Des barrières structurelles, telle que des infrastructures non adaptées à un mode de vie décarboné, composent une partie de la réponse, mais les barrières psychologiques entravent également les comportements qui faciliteraient l’atténuation, l’adaptation ou un comportement soutenable. Bien que de nombreux individus soient engagés dans des actions qui vont dans le bon sens, la plupart pourrait faire plus, mais ils sont entravés par sept catégories de barrières psychologiques ou « dragons de l’inaction » : une connaissance limitée des problèmes, des visions idéologiques du monde qui empêchent des comportements ou des attitudes pro environnementales, la comparaison avec d’autres personnes clefs, les coûts irrécupérables et les dynamiques comportementales, le discrédit des experts et des autorités, les risques perçus du changements, et des changements considérés comme positifs mais inadéquats. Les barrières structurelles doivent être levées dans la mesure du possible, mais cela ne sera probablement pas suffisant. Les psychologues doivent travailler avec d’autres scientifiques, experts techniques et décideurs pour aider les citoyens à surmonter ces barrières psychologiques.

 

Mots clefs : Changement climatique, barrières, obstacles, réchauffement climatique, soutenabilité.

It was our fault, and our very great fault— and now we must turn it to use.
We have forty million reasons for failure, but not a single excuse.
So the more we work and the less we talk the better results we shall get…

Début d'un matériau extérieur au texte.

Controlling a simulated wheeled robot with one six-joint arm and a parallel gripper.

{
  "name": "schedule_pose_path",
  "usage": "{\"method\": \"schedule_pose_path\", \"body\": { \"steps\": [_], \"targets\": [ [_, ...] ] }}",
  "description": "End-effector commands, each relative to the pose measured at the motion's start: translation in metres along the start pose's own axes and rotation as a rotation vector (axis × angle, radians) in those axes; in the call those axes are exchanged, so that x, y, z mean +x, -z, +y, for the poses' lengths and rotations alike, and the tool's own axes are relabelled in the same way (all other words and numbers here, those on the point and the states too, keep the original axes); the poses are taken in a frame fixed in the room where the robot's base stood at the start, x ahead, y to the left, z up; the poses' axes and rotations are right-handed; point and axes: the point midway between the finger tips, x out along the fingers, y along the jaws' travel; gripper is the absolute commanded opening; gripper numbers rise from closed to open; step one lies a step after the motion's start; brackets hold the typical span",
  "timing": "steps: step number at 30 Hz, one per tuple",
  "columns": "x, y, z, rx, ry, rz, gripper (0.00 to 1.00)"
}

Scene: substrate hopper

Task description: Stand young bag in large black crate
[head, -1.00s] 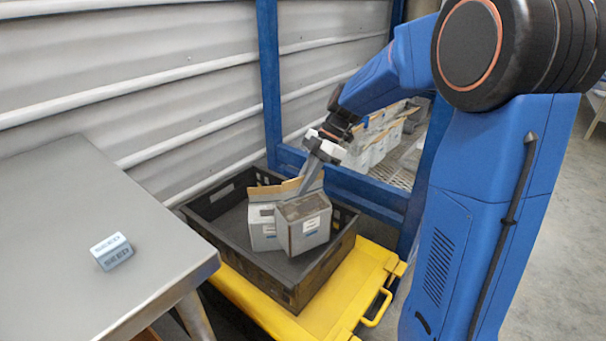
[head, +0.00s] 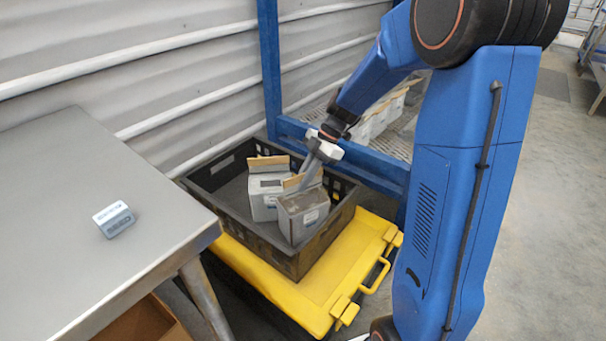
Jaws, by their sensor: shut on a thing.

—Rudyard Kipling, “The Lesson,” 1901

Si tant de gens sont préoccupés par le changement climatique, l’environnement et la soutenabilité de nos systèmes, pourquoi si peu d’entre-nous faisons ce qu’il faut pour améliorer la situation ? Bien sûr, de nombreuses personnes et organisations prennent des mesures dans ce sens, et certaines ont déjà pris de nombreuses mesures. Cependant, dans l’ensemble, les humains continuent de produire des quantités massives de gaz à effet de serre qui continueront d’alimenter le changement climatique, et nous demeurons engagés dans des comportements destructeurs pour l’environnement.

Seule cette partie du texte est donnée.